-- Begin Provided data --
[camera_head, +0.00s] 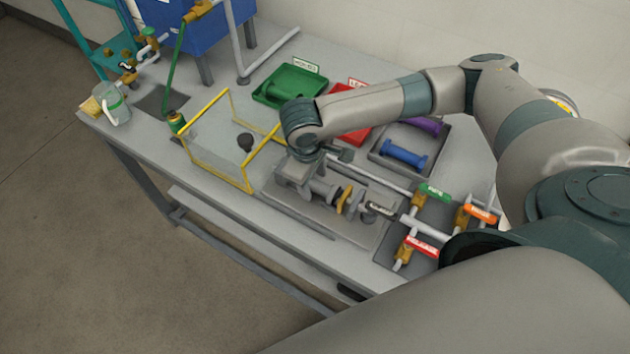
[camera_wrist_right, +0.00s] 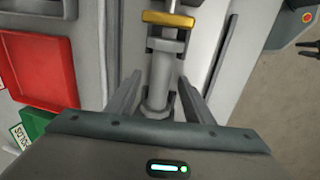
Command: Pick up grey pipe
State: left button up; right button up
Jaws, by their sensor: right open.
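The grey pipe (camera_wrist_right: 157,85), a short flanged cylinder, runs up the middle of the right wrist view. My right gripper (camera_wrist_right: 160,90) is open, with one finger on each side of the pipe and visible gaps between. In the head view the pipe (camera_head: 322,188) lies on the grey skid plate in line with a yellow-brass part. There my right gripper (camera_head: 309,153) hangs over the pipe's left end, and its wrist hides part of the area. My left gripper is not in view.
A green tray (camera_head: 290,86) and a red tray (camera_head: 350,130) lie behind my right arm. A tray with a blue spool (camera_head: 404,154) is right of them. A yellow frame (camera_head: 217,166) stands left of my gripper. Tagged valves (camera_head: 422,246) stand to the right.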

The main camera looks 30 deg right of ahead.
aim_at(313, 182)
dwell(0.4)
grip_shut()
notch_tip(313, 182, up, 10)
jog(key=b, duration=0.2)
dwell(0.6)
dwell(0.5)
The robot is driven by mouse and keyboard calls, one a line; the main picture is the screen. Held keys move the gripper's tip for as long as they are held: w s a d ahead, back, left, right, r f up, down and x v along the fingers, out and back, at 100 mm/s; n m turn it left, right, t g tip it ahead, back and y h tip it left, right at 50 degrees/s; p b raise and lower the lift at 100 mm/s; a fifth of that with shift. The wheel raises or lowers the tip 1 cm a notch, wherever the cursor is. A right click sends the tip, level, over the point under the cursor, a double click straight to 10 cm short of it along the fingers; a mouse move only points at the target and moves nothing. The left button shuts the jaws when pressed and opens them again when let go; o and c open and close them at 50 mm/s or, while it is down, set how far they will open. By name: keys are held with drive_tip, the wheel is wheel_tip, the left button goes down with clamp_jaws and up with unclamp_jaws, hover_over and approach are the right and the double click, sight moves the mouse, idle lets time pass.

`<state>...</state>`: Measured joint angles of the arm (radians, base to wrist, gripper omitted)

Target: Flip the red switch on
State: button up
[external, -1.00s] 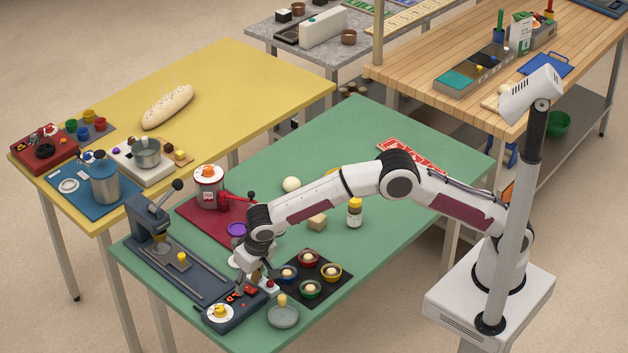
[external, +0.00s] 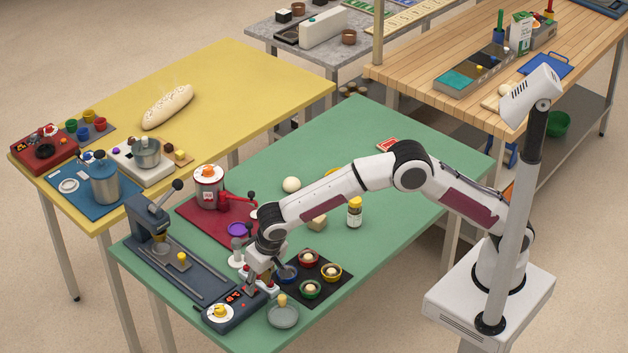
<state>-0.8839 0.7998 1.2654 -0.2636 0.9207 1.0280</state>
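A dark control panel (external: 236,311) lies at the near left corner of the green table. It carries small red parts (external: 240,296) and a white dial with a yellow knob (external: 220,312). A small red-and-white piece (external: 270,288) sits at the panel's right end, partly behind my fingers. I cannot tell for certain which red part is the switch, nor its position. My gripper (external: 262,281) points down over the panel's right end, close to the red-and-white piece. Its fingertips are too small and overlapped to show whether they are open or touching anything.
A dark tray (external: 325,291) with several coloured bowls stands just right of my gripper. A lever press (external: 150,215) stands behind left, and a red mat (external: 200,224) with a canister (external: 209,187) lies behind. Free green table extends to the back right.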

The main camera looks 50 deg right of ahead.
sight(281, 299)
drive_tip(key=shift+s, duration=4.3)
-- End Provided data --
[To be done] Without the pictures, restate all the entries above exactly.

[The answer]
[camera_head, +0.00s] 
[camera_wrist_right, +0.00s] 
Command: Pick up grey pipe
State: left button up; right button up
Jaws, by their sensor: right open.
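The grey pipe (camera_wrist_right: 157,85), a short flanged cylinder, runs up the middle of the right wrist view. My right gripper (camera_wrist_right: 160,90) is open, with one finger on each side of the pipe and visible gaps between. In the head view the pipe (camera_head: 322,188) lies on the grey skid plate in line with a yellow-brass part. There my right gripper (camera_head: 309,153) hangs over the pipe's left end, and its wrist hides part of the area. My left gripper is not in view.
A green tray (camera_head: 290,86) and a red tray (camera_head: 350,130) lie behind my right arm. A tray with a blue spool (camera_head: 404,154) is right of them. A yellow frame (camera_head: 217,166) stands left of my gripper. Tagged valves (camera_head: 422,246) stand to the right.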

The main camera looks 30 deg right of ahead.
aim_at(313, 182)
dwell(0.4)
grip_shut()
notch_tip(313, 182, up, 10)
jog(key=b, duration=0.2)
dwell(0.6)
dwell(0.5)
The robot is driven by mouse and keyboard calls, one a line; the main picture is the screen. Held keys move the gripper's tip for as long as they are held: w s a d ahead, back, left, right, r f up, down and x v along the fingers, out and back, at 100 mm/s; n m turn it left, right, t g tip it ahead, back and y h tip it left, right at 50 degrees/s; p b raise and lower the lift at 100 mm/s; a fifth of that with shift. The wheel raises or lowers the tip 1 cm a notch, wherever the cursor is. A right click sends the tip, level, over the point under the cursor, a double click straight to 10 cm short of it along the fingers; a mouse move only points at the target and moves nothing. The left button shuts the jaws when pressed and opens them again when let go; o and c open and close them at 50 mm/s or, while it is down, set how far they will open. By name: keys are held with drive_tip, the wheel is wheel_tip, the left button goes down with clamp_jaws and up with unclamp_jaws, hover_over and approach are the right and the double click, sight moves the mouse, idle lets time pass.

`<state>...</state>`: Measured joint angles of the arm (radians, base to wrist, gripper omitted)

Target: Flip the red switch on
State: button up
[external, -1.00s] 
[external, +0.00s] 
<state>-0.8839 0.7998 1.2654 -0.2636 0.9207 1.0280</state>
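A dark control panel (external: 236,311) lies at the near left corner of the green table. It carries small red parts (external: 240,296) and a white dial with a yellow knob (external: 220,312). A small red-and-white piece (external: 270,288) sits at the panel's right end, partly behind my fingers. I cannot tell for certain which red part is the switch, nor its position. My gripper (external: 262,281) points down over the panel's right end, close to the red-and-white piece. Its fingertips are too small and overlapped to show whether they are open or touching anything.
A dark tray (external: 325,291) with several coloured bowls stands just right of my gripper. A lever press (external: 150,215) stands behind left, and a red mat (external: 200,224) with a canister (external: 209,187) lies behind. Free green table extends to the back right.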

The main camera looks 50 deg right of ahead.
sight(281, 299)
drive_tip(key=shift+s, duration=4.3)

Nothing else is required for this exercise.